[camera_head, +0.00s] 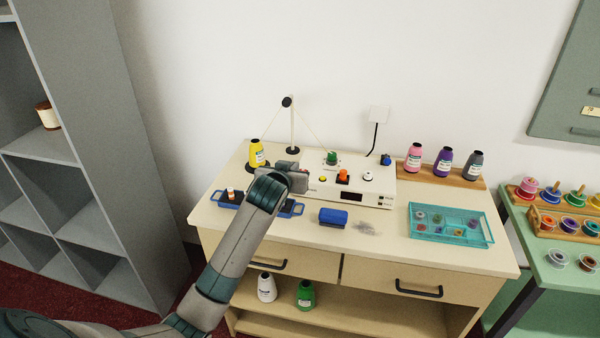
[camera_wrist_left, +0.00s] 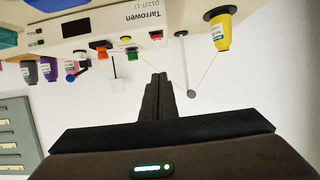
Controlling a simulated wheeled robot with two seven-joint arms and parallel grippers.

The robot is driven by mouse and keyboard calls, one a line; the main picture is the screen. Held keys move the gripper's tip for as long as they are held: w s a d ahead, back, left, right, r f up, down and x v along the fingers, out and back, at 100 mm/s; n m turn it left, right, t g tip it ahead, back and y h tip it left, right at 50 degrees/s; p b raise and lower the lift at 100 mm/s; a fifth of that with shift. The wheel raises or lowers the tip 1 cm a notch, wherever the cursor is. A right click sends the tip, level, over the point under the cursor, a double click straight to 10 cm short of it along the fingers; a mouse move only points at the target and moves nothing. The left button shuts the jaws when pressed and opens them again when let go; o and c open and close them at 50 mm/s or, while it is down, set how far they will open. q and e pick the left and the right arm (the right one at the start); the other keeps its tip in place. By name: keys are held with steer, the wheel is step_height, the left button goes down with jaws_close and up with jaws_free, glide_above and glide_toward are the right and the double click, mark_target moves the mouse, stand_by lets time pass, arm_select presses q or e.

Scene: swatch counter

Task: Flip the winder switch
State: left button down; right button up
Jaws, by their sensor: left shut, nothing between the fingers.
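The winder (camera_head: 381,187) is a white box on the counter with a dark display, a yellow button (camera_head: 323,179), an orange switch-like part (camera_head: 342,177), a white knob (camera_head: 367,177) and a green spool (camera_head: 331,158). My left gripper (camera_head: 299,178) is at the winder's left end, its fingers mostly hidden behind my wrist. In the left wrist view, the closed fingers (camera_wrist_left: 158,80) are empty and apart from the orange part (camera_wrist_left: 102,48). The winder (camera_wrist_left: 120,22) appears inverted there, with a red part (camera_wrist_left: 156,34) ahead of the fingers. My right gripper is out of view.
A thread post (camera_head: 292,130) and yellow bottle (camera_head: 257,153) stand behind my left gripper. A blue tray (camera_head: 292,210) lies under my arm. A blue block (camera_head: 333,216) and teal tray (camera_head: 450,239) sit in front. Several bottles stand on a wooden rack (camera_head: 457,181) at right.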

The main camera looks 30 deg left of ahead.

---

Work instructions: Without including any pictures, reproduce the listing exactly.

Answer below:
[camera_head, +0.00s] 
[camera_wrist_left, +0.00s] 
Controlling a simulated wheeled robot with two seven-joint arms and parallel grippers.

The robot is driven by mouse and keyboard calls, one a line; the main picture is the screen. Held keys move the gripper's tip for as long as they are held: w s a d ahead, back, left, right, r f up, down and x v along the fingers, out and back, at 100 mm/s; n m turn it left, right, t g tip it ahead, back and y h tip it left, right at 50 degrees/s; p b raise and lower the lift at 100 mm/s; a fifth of that with shift. The wheel raises or lowers the tip 1 cm a notch, wherever the cursor is. A right click sends the tip, level, over the point under the cursor, a double click straight to 10 cm short of it along the fingers; a mouse move only points at the target and moves nothing. The left button shuts the jaws when pressed and opens them again when let go; o and c open and close them at 50 mm/s or, while it is down, set how far they will open. q and e pick the left and the right arm (the right one at the start); the other keeps its tip in place. By name: keys are held with steer, the wheel is step_height, the left button goes down with jaws_close and up with jaws_free, glide_above and glide_toward are the right and the double click, mark_target moves the mouse, stand_by lets time pass, arm_select presses q or e.

Scene: swatch counter

Task: Flip the winder switch
State: left button down; right button up
Jaws, by their sensor: left shut, nothing between the fingers.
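The winder (camera_head: 381,187) is a white box on the counter with a dark display, a yellow button (camera_head: 323,179), an orange switch-like part (camera_head: 342,177), a white knob (camera_head: 367,177) and a green spool (camera_head: 331,158). My left gripper (camera_head: 299,178) is at the winder's left end, its fingers mostly hidden behind my wrist. In the left wrist view, the closed fingers (camera_wrist_left: 158,80) are empty and apart from the orange part (camera_wrist_left: 102,48). The winder (camera_wrist_left: 120,22) appears inverted there, with a red part (camera_wrist_left: 156,34) ahead of the fingers. My right gripper is out of view.
A thread post (camera_head: 292,130) and yellow bottle (camera_head: 257,153) stand behind my left gripper. A blue tray (camera_head: 292,210) lies under my arm. A blue block (camera_head: 333,216) and teal tray (camera_head: 450,239) sit in front. Several bottles stand on a wooden rack (camera_head: 457,181) at right.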

The main camera looks 30 deg left of ahead.

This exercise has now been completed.